▼

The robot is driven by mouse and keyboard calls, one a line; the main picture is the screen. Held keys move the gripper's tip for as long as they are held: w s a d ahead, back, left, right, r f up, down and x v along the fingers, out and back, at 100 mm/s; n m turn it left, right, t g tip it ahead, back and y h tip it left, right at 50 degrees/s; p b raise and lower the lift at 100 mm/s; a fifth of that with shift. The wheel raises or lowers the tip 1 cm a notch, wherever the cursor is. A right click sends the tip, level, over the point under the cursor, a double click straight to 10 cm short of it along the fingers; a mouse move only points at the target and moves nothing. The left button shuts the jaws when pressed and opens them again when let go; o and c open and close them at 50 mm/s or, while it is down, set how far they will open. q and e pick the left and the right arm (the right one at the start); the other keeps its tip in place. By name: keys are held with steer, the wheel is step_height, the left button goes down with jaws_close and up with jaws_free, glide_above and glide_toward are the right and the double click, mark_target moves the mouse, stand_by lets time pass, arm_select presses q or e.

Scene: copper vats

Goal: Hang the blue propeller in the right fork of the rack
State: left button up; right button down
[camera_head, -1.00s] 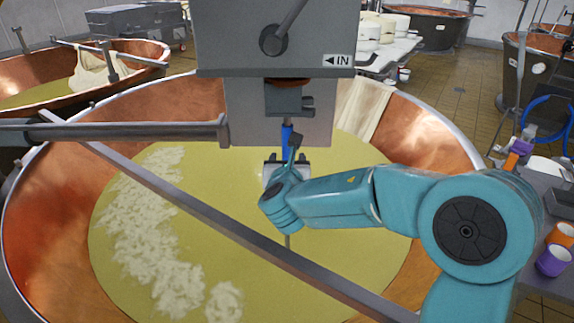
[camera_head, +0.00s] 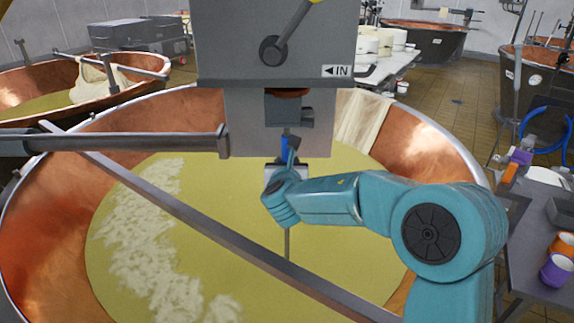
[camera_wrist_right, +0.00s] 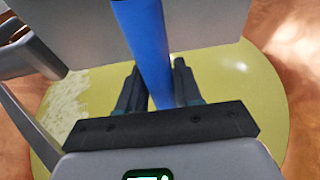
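The blue propeller shows as a short blue shaft (camera_head: 285,147) below the grey drive head over the big vat. In the right wrist view it is a thick, slightly tilted blue rod (camera_wrist_right: 148,45). My right gripper (camera_wrist_right: 160,85) has one dark finger on each side of the rod, close against it, and appears shut on it. In the head view this gripper (camera_head: 286,165) is partly hidden behind my teal wrist. The propeller's lower end is hidden, and I cannot tell if its top touches the drive head. I cannot make out the rack's right fork. My left gripper is not in view.
The grey drive head (camera_head: 275,40) and its side beam (camera_head: 120,142) stand close above my right gripper. A slanted metal bar (camera_head: 190,215) crosses the copper vat (camera_head: 440,150).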

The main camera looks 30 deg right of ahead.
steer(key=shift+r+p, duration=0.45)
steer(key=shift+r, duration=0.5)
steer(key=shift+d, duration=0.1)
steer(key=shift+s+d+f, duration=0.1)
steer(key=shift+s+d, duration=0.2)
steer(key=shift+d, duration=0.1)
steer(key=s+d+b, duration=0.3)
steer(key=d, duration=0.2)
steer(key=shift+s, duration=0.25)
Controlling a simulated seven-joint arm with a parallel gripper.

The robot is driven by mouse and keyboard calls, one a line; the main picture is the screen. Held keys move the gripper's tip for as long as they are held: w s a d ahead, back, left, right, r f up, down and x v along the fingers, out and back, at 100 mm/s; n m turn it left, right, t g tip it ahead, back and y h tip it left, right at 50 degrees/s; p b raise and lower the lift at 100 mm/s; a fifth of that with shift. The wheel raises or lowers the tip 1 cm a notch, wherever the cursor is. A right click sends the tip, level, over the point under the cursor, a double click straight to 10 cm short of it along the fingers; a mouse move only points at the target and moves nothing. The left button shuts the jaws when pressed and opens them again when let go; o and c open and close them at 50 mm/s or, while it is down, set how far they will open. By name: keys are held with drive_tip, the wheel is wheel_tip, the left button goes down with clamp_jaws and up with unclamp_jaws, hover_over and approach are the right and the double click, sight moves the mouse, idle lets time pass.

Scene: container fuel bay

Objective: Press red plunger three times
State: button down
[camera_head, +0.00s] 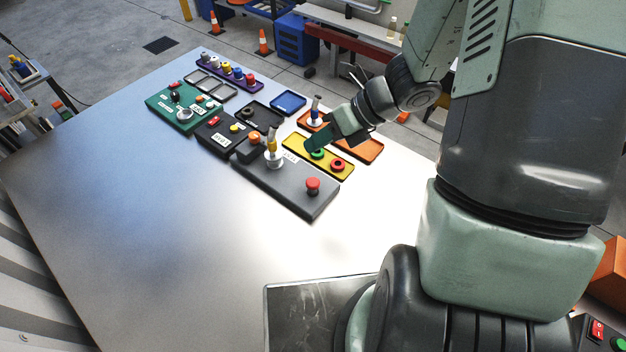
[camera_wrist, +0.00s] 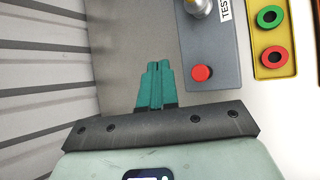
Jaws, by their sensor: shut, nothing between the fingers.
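The red plunger (camera_head: 312,185) is a round red button standing up on the near right end of the dark grey test panel (camera_head: 290,185). It also shows in the wrist view (camera_wrist: 202,73), just right of my fingertips. My gripper (camera_head: 309,148) has teal fingers, pressed together and empty; they also show in the wrist view (camera_wrist: 158,66). In the head view the fingers overlap the yellow tray, behind the plunger. They appear raised and are apart from the plunger. The exact height cannot be told.
A brass-topped fitting (camera_head: 273,155) stands on the same panel. A yellow tray (camera_head: 343,176) holds green and red rings. Orange trays (camera_head: 366,150), a green panel (camera_head: 160,103) and a purple rack (camera_head: 205,66) lie farther back. The table's left and front are clear.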

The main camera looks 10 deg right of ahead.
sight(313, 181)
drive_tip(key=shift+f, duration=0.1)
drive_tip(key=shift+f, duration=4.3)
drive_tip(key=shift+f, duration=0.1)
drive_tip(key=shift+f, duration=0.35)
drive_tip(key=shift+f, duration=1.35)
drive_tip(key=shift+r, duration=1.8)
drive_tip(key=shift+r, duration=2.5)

▲

*Task instructions*:
Transcribe every record above exactly, leaving out the pictures.

*Correct result*:
The robot is driven by mouse and keyboard calls, one a line; the main picture is the screen. Held keys move the gripper's tip for as long as they are held: w s a d ahead, back, left, right, r f up, down and x v along the fingers, out and back, at 100 mm/s; n m turn it left, right, t g tip it ahead, back and y h tip it left, right at 50 degrees/s; p b raise and lower the lift at 100 mm/s; a fifth of that with shift. The wheel raises or lowers the tip 1 cm a notch, wherever the cursor is. A right click sends the tip, level, over the point under the cursor, a double click straight to 10 cm short of it along the fingers; a mouse move only points at the target and moves nothing. The left button shuts the jaws when pressed and opens them again when let go; o and c open and close them at 50 mm/s or, while it is down, set how far they will open. q and e pick the left and the right arm (the right one at the start); the other keeps its tip in place. By name: keys are held with steer, the wheel is step_height, the left button goes down with jaws_close and up with jaws_free, glide_above and glide_toward are the right and the double click, mark_target moves the mouse, stand_by lets time pass, arm_select presses q or e.

Scene: copper vats

Goal: Hang the blue propeller in the right fork of the rack
State: left button up; right button down
[camera_head, -1.00s] 
[camera_head, +0.00s] 
[camera_wrist_right, +0.00s] 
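The blue propeller shows as a short blue shaft (camera_head: 285,147) below the grey drive head over the big vat. In the right wrist view it is a thick, slightly tilted blue rod (camera_wrist_right: 148,45). My right gripper (camera_wrist_right: 160,85) has one dark finger on each side of the rod, close against it, and appears shut on it. In the head view this gripper (camera_head: 286,165) is partly hidden behind my teal wrist. The propeller's lower end is hidden, and I cannot tell if its top touches the drive head. I cannot make out the rack's right fork. My left gripper is not in view.
The grey drive head (camera_head: 275,40) and its side beam (camera_head: 120,142) stand close above my right gripper. A slanted metal bar (camera_head: 190,215) crosses the copper vat (camera_head: 440,150).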

The main camera looks 30 deg right of ahead.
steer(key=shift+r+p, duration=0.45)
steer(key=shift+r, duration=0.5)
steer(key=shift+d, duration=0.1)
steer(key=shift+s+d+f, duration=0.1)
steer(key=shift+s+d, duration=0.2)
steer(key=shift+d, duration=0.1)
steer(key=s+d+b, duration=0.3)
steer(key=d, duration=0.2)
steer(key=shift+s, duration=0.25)
Controlling a simulated seven-joint arm with a parallel gripper.

The robot is driven by mouse and keyboard calls, one a line; the main picture is the screen. Held keys move the gripper's tip for as long as they are held: w s a d ahead, back, left, right, r f up, down and x v along the fingers, out and back, at 100 mm/s; n m turn it left, right, t g tip it ahead, back and y h tip it left, right at 50 degrees/s; p b raise and lower the lift at 100 mm/s; a fifth of that with shift. The wheel raises or lowers the tip 1 cm a notch, wherever the cursor is. A right click sends the tip, level, over the point under the cursor, a double click straight to 10 cm short of it along the fingers; a mouse move only points at the target and moves nothing. The left button shuts the jaws when pressed and opens them again when let go; o and c open and close them at 50 mm/s or, while it is down, set how far they will open. By name: keys are held with drive_tip, the wheel is wheel_tip, the left button goes down with clamp_jaws and up with unclamp_jaws, hover_over and approach are the right and the double click, sight moves the mouse, idle lets time pass.

Scene: container fuel bay

Objective: Press red plunger three times
State: button down
[camera_head, +0.00s] 
[camera_wrist, +0.00s] 
Jaws, by their sensor: shut, nothing between the fingers.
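The red plunger (camera_head: 312,185) is a round red button standing up on the near right end of the dark grey test panel (camera_head: 290,185). It also shows in the wrist view (camera_wrist: 202,73), just right of my fingertips. My gripper (camera_head: 309,148) has teal fingers, pressed together and empty; they also show in the wrist view (camera_wrist: 158,66). In the head view the fingers overlap the yellow tray, behind the plunger. They appear raised and are apart from the plunger. The exact height cannot be told.
A brass-topped fitting (camera_head: 273,155) stands on the same panel. A yellow tray (camera_head: 343,176) holds green and red rings. Orange trays (camera_head: 366,150), a green panel (camera_head: 160,103) and a purple rack (camera_head: 205,66) lie farther back. The table's left and front are clear.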

The main camera looks 10 deg right of ahead.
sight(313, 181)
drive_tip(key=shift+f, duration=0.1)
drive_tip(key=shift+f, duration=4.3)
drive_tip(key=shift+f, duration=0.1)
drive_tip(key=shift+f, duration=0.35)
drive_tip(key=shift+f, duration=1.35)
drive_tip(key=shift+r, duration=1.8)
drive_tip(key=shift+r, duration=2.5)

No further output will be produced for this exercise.